For winter 2021, ERCOT forecast that wind would provide a peak average seasonal capacity of 6,142 MW and 1,700 MW in an extreme low wind scenario. Wind produced an average of 4500 MW over the course of the winter event.
Q: Is it true that thermal resources must pay a financial penalty or procure replacement power from another generator if they do not generate, but wind and solar do not?
Q: Shouldn’t we reward thermal resources for being dispatchable (i.e., you can turn them up or down)?
A: The ERCOT market already rewards dispatchable resources. The day-ahead and ancillary services markets are voluntary forward markets in ERCOT. While the day-ahead and ancillary services markets are open to all resources, they are dominated by thermal resources. The ability to participate in the day-ahead and ancillary services markets at relatively low risk is one way that the ERCOT market financially rewards dispatchable thermal resources by paying them to be available.
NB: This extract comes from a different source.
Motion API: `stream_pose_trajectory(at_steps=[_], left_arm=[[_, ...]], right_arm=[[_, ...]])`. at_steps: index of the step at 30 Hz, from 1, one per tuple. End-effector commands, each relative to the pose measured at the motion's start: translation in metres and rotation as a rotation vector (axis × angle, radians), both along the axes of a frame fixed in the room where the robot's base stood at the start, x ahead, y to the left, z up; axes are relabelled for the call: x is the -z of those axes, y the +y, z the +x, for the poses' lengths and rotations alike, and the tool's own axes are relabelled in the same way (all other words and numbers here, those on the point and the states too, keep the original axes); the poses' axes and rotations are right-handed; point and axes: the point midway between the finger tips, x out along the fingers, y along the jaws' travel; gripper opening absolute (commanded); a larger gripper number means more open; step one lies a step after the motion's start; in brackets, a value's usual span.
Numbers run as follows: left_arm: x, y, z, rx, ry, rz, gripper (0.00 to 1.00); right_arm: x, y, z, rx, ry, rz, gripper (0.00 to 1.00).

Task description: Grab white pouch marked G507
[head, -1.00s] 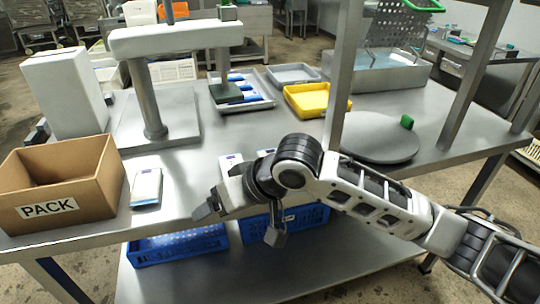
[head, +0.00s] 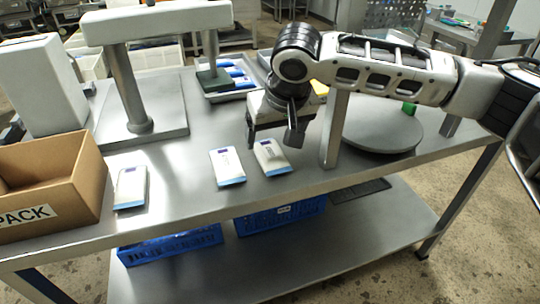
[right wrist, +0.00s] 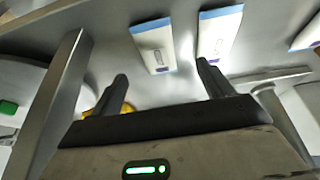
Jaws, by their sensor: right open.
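Three white pouches with blue edges lie flat and apart on the steel table. In the head view they are a left pouch (head: 130,187), a middle pouch (head: 227,167) and a right pouch (head: 270,157). Their marks are too small to read, so I cannot tell which is G507. My right gripper (head: 271,137) is open and empty, above the table just behind the right pouch. In the right wrist view, the gripper's fingers (right wrist: 162,74) stand apart, with the right pouch (right wrist: 153,46) and middle pouch (right wrist: 218,35) beyond them. My left gripper is out of view.
A cardboard PACK box (head: 50,185) stands at the table's left. A metal post (head: 334,130) rises close to the right gripper, beside a round grey plate (head: 375,138). A tray of blue packs (head: 228,80) lies behind. Blue crates (head: 280,217) sit on the lower shelf.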

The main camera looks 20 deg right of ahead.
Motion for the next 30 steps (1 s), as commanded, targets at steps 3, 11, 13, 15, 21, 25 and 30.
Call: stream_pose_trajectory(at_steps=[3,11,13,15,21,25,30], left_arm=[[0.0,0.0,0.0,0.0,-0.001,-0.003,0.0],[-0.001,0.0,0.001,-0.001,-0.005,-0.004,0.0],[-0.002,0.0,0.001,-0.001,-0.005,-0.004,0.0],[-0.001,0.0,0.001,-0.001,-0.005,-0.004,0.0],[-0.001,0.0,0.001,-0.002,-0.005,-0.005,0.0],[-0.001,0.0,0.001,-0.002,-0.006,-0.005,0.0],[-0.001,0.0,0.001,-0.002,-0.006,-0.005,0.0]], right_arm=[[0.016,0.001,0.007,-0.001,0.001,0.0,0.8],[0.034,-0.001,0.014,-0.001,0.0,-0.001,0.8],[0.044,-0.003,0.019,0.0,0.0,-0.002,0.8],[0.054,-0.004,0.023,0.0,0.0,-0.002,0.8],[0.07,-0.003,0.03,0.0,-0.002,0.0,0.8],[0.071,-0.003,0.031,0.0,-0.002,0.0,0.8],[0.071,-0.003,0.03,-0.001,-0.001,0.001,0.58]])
Q: Given that wind and solar are variable resources, shouldn’t we assign costs to them for ancillary services needed to maintain grid reliability?
A: Ancillary services are procured for the benefit of all users of the ERCOT grid. The facts are that despite more than 200% growth in wind energy generation over the last decade and substantial additions of solar, the amount and costs of ancillary services procured by ERCOT have remained stable while the amount of wind and solar on the grid has continued to grow.
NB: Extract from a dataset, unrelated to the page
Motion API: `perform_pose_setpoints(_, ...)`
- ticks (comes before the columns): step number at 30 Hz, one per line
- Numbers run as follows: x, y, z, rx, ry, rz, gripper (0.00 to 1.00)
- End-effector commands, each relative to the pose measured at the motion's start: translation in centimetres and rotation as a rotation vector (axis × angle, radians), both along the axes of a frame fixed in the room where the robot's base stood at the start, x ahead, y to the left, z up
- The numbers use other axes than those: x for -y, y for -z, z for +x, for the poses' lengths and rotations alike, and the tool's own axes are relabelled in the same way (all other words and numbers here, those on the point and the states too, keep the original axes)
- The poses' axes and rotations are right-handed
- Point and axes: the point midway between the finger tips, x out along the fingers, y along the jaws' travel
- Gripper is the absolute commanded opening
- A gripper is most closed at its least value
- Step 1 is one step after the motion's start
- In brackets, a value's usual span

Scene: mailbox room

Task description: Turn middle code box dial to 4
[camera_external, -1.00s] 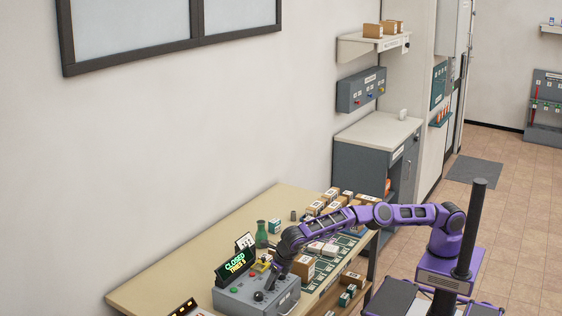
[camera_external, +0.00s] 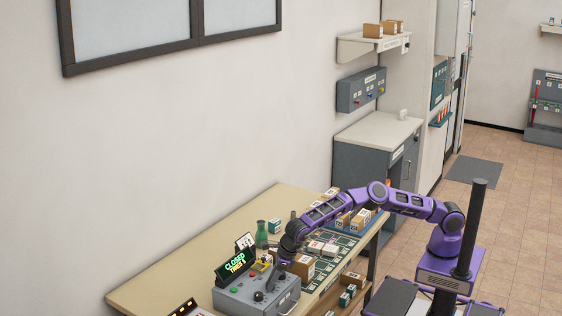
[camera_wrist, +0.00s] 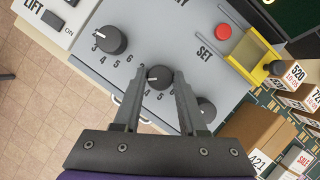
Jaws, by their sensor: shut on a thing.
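The grey code box (camera_external: 236,299) stands on the front of the bench, and its top panel (camera_wrist: 170,35) fills much of the wrist view. The middle dial (camera_wrist: 158,77) is a round black knob with a white pointer mark that seems to point to the upper left. Numbers including 4, 5 and 6 show beside it. My gripper (camera_wrist: 159,72) is shut on this dial, one finger on each side. In the external view my gripper (camera_external: 274,277) is over the box and hides the middle dial.
Another dial (camera_wrist: 110,40) sits to the left, and a third (camera_wrist: 205,106) is partly hidden by the right finger. A red button (camera_wrist: 223,31) and a yellow holder (camera_wrist: 253,58) are close by. Cartons (camera_wrist: 258,137) crowd the right. A lit sign (camera_external: 236,263) reads CLOSED.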

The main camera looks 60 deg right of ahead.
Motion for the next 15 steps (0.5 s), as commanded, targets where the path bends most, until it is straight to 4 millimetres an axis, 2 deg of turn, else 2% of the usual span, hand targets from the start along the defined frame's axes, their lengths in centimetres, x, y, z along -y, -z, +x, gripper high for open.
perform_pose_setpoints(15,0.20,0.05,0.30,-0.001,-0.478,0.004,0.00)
Legislation to impose ancillary services costs on renewable resources does not solve any problem with grid reliability or the market. Nor does it solve any issues identified as a result of the recent extreme winter weather event. It is a purely punitive action toward renewable resources.
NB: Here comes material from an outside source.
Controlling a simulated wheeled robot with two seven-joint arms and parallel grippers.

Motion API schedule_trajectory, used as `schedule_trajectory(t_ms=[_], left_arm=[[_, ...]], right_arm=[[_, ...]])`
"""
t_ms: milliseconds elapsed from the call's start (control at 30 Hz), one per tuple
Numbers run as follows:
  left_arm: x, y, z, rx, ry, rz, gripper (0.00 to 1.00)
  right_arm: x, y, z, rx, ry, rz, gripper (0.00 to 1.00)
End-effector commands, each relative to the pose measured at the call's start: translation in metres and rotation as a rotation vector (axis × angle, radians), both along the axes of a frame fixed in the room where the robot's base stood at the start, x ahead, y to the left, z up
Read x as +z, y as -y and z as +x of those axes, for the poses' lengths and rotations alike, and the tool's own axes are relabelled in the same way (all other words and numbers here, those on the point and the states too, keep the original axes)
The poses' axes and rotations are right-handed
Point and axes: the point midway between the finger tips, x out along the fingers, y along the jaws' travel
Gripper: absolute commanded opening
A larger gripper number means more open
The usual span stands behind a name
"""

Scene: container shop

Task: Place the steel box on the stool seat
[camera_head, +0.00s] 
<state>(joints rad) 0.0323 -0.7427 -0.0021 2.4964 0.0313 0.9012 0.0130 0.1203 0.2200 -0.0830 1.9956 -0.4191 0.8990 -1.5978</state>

Q: Does the federal Production Tax Credit (PTC) for wind distort prices in the ERCOT market?
A: No. Remember that the price of power in ERCOT is set by natural gas-fired generation ninety-nine percent of available hours. The ERCOT Independent Market Monitor (IMM) and two national laboratories have found that the PTC has a near-zero impact on average annual wholesale power prices in ERCOT. The IMM found a one-cent per MWh difference in average annual wholesale prices. The national labs’ study found “almost no impact” on day-ahead prices and “little impact” on average real-time prices after removing the influence of the PTC from market pricing data.
Q: But what about negative pricing?
A: Again, it is essential to remember that wind very rarely sets the price in the ERCOT market (less than 1% of the time). Negative pricing has little or no effect on average annual wholesale market prices.
As ERCOT has noted, “low and/or negative offers are not limited to any particular resource, and it is not uncommon for thermal generators to submit negative prices to decrease their chances of being dispatched below their desired or capable levels.”
Negative prices are usually reflections of high output and lots of generation trapped behind a transmission constraint. When this happens, generators will often offer a low or negative price to increase the chances of getting their power out from behind the constraint.
Q: Are renewables primarily responsible for the exit of dispatchable generation in the ERCOT market?
A: No. The primary factor impacting thermal resources in the ERCOT market is the low price of natural gas. Gas sets the price ninety-nine percent of available hours in ERCOT. Of the retiring thermal resources, approximately half (≈4800 MW) were coal-fired generation, with the balance being older, less efficient natural gas plants. Coal is unable to compete economically with historically low natural gas prices. Coal’s falling share of generation has largely been replaced by natural gas. Planned new natural gas additions totaling more than 1900 MW are slated to come online at the end of 2020 and through 2021.
Renewable resources have had some impact on older, less efficient thermal units only to the extent that there is abundant zero fuel-cost generation that helps meet demand at many times of the and is cost-competitive even with the low cost of natural gas.
Q: We have a lot of wind energy installed in Texas, so why do we need to keep giving tax incentives to wind energy projects under Chapter 313?
A: Wind energy is a technology-driven, capital-intensive business. Like other capital-intensive businesses, Texas’ dependence on the property tax makes the tax burden on wind energy investment higher than in many other states. While Texas offers a ten-year partial limitation on appraised value, Kansas offers at ten-year one hundred percent tax abatement for wind energy investment.
Chapter 313 has helped attract $42 billion in wind energy capital investment to Texas while growing the school districts’ local tax base. Most of this investment is in rural areas of the state that otherwise have not attracted significant investment. Not only do wind energy projects pay $258 million annually in state and local taxes, but it also makes $70 million in annual lease payments to Texas farmers, ranchers, and families.